However, liberal bloggers made a big push for the Ohio seat and are once again left discussing moral victories, rather than actual electoral ones. The bottom line: Republicans will spin this as a victory, but in reality, they essentially held par on 2006 numbers and had to spend valuable campaign cash to do so. Liberal bloggers will note a normally unnecessary cash influx from the GOP, but they were hoping for a true victory, rather than rationalizing defeat.

Daily Kos has perhaps the best progressive blogger analysis today:

Republicans beat us in the expectations game, got enough of their people out, and basically kept things even from 2006. They spent a shitload of money for an "expectations" game victory in what might have otherwise been a routine and uneventful hold. So well played to them. But the bottom line is that they held an R+10 seat. Funny that this is the sort of thing they're left "celebrating" these days.

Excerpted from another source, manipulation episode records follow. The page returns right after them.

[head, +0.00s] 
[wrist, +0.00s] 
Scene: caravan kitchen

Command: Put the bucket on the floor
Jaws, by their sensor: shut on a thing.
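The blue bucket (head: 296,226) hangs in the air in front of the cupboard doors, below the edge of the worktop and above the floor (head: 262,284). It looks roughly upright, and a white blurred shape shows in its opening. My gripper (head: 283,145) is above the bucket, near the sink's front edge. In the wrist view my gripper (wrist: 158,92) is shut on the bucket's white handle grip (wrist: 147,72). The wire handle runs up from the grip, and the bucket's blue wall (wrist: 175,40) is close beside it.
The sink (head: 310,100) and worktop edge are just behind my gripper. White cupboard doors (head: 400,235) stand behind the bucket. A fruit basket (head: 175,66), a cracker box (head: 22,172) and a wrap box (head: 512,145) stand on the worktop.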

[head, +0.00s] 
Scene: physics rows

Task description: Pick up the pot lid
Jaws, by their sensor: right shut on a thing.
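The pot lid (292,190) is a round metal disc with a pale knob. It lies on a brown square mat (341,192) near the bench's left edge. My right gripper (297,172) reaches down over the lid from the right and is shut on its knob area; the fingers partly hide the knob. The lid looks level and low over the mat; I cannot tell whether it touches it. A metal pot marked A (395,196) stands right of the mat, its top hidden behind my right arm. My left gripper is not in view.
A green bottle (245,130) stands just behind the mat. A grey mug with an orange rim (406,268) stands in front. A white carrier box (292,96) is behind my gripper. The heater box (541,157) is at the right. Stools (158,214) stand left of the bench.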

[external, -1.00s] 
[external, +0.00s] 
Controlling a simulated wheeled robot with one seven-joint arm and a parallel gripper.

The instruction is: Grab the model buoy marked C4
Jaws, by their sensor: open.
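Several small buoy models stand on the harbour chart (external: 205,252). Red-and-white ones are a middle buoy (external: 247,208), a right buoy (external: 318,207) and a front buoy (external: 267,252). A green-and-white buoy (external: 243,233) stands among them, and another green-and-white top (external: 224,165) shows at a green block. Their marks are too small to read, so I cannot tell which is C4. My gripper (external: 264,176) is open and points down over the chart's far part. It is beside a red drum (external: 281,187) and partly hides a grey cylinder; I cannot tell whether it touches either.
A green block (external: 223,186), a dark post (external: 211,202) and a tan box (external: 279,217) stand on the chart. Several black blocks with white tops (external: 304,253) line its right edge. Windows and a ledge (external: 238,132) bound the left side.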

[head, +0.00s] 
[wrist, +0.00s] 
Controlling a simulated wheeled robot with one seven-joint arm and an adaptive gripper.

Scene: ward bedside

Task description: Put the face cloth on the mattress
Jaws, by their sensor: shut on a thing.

Red State diarist Adam C also has a reasonable take from the right:

This combo of big wins seems to suggest that partisan R districts are holding up in a difficult environment where both parties and all parts of government are seen in a negative light. Note however that the NRCC and RNC had to get involved in OH-05 where they should not be needed. This takes money and time away from other tighter districts to spend on an R +10 area.

Meanwhile, Jonathan Singer tries spinning things a bit over at MyDD:

Simply put, regardless of the results of this election, the DCCC thoroughly outmaneuvered the NRCC.

But he quickly comes back with an update that puts things in a more rational context:

Update [2007-12-11 22:33:35 by Jonathan Singer]: To be clear, would I have liked to see a win? Yes. But the Republicans' victory was definitely a pyrrhic one, hurting them more in the long term than it helped them in the short run.